The Boredoms are one of Japan's most chameleonic entities. Led by the eccentric Yamatsuka Eye (a collaborator with Zorn's Naked City, which says a lot), this band has had an extraordinarily unique musical journey, starting with their bizarre and violent debut albums, then the explosion of Pop Tatari, leading to the maturity achieved with Super æ and this Vision Creation Newsun.
The sonic journey of this album moves on purely experimental and psychedelic coordinates. From the start, calm, almost tranquil, it then bursts into the roar of the cymbals of the drums? Yes, plural, because the rhythmic section used by the band is quite extensive and includes a variety of tribal percussion instruments, even using two drum kits simultaneously.
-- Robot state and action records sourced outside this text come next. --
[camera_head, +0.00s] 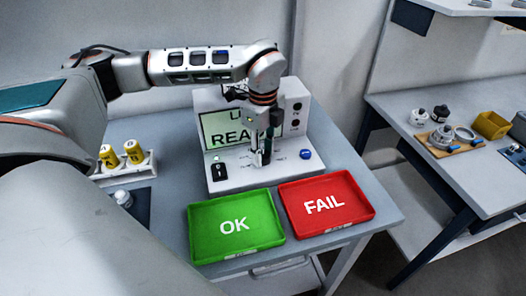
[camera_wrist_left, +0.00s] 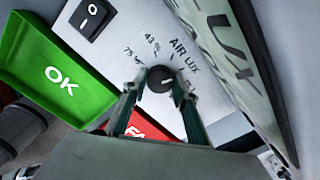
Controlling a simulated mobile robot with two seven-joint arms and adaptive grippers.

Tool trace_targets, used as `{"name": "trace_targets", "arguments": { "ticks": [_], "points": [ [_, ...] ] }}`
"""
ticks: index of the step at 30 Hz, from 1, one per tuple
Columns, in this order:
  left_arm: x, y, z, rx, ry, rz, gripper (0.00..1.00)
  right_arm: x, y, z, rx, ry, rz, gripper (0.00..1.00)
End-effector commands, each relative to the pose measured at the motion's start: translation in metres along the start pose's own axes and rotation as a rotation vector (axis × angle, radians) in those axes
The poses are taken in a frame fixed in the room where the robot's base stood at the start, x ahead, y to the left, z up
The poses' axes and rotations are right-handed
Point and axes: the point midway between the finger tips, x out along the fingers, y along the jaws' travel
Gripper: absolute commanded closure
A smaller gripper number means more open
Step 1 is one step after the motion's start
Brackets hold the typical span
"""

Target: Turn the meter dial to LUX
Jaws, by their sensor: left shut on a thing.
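The meter (camera_head: 222,176) is a light grey box with a lit screen (camera_head: 217,130) and a sloping front panel, standing on the table. The dial (camera_wrist_left: 160,79) is a dark round knob on that panel, with printed labels around it including AIR and LUX. My left gripper (camera_head: 260,158) points down at the panel. In the left wrist view its fingers (camera_wrist_left: 160,86) are closed on the dial from both sides. A pale mark shows on the dial, but I cannot tell which label it points to. In the head view the gripper hides the dial. My right gripper is out of view.
A black rocker switch (camera_head: 219,171) and a blue button (camera_head: 306,154) flank the dial. A green OK tray (camera_head: 200,250) and a red FAIL tray (camera_head: 365,213) lie in front. A rack (camera_head: 140,172) with yellow cylinders stands left. Another table (camera_head: 480,95) is at right.

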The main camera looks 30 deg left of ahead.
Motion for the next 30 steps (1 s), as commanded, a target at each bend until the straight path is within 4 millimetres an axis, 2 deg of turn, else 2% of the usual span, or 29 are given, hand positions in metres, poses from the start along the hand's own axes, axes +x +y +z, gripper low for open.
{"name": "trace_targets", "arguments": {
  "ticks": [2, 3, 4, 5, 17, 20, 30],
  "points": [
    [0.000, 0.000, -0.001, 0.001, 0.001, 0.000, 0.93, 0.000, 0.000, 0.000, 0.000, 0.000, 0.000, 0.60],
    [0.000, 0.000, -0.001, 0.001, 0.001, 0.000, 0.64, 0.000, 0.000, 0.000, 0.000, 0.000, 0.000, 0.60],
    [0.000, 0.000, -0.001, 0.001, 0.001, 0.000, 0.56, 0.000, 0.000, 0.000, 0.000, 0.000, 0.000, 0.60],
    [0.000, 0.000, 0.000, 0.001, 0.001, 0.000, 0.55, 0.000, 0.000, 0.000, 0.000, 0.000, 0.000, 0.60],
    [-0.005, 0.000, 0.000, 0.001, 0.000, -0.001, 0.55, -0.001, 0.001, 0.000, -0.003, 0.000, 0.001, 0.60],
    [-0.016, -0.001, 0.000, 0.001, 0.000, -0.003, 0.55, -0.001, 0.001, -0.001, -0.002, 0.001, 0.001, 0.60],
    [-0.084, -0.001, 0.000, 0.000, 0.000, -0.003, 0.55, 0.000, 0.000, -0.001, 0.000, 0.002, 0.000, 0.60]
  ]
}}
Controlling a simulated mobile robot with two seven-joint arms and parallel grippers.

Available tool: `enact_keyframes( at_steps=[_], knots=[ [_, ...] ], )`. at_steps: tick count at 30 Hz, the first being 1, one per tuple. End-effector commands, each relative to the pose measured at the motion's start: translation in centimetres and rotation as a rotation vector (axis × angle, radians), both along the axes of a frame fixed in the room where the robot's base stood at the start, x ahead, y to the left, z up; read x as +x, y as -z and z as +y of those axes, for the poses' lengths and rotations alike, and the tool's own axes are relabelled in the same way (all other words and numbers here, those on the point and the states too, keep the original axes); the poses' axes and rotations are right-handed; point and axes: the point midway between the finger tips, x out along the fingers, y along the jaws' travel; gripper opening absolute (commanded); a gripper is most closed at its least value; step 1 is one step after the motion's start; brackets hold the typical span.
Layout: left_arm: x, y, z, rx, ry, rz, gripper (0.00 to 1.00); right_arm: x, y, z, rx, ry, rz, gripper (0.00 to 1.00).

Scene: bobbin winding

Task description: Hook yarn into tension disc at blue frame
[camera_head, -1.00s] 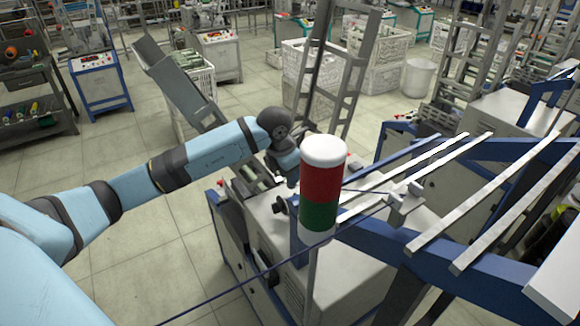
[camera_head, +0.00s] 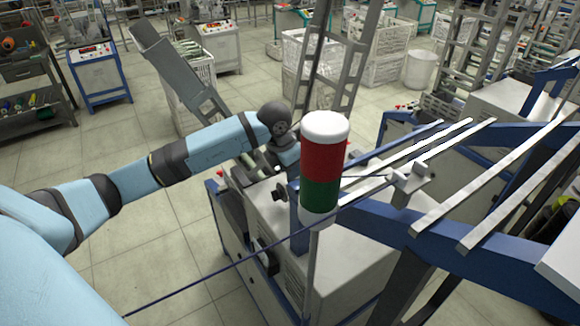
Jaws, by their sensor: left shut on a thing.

However, it's not just noise contained in Vision Creation Newsun, or at least not entirely: this album presents itself primarily as a journey, a kind of voyage, although rich with delirious and dreamlike connotations. A journey that is entirely a rebellion against rock, and is thus a desecrating and dadaist act, in its search for a new language: a pure act of creation and an effective demolition of the rock skeleton, yet using the same instruments, though greatly expanded by the electronic apparatus.
The sound thus is a mutant maneuvering and moving between noise coordinates, affected by electronic elements that also form the basis of the band's more psychedelic and near-space-rock moments, with its wavering and "liquid" sounds. However, what might be a constant apparent movement around the same point—an evident risk of any album based on dreamy and, to use a fashionable term, "trippy" atmospheres—becomes in fact a journey thanks, especially, to the band's rhythmic structure, fully supported by drums and percussion, a structure that rejects the pop repetition of verse and chorus, preferring a walking, continuous, frantic, almost dance-like movement (just listen to the central section of Star), a rhythmic structure that thus goes beyond the song itself, presenting an effective continuity throughout the album.
This album deserves more than one listen, as it presents a courageous gateway to what could be a new dimension of rock, perhaps simple and childish, primordial (in this regard, the song titles are not words: they are symbols—a tendency toward almost childish simplicity that is decidedly dadaist) yet already developed and contextualized within that rock, perhaps an uncomfortable progenitor for our Boredoms, but certainly fascinating.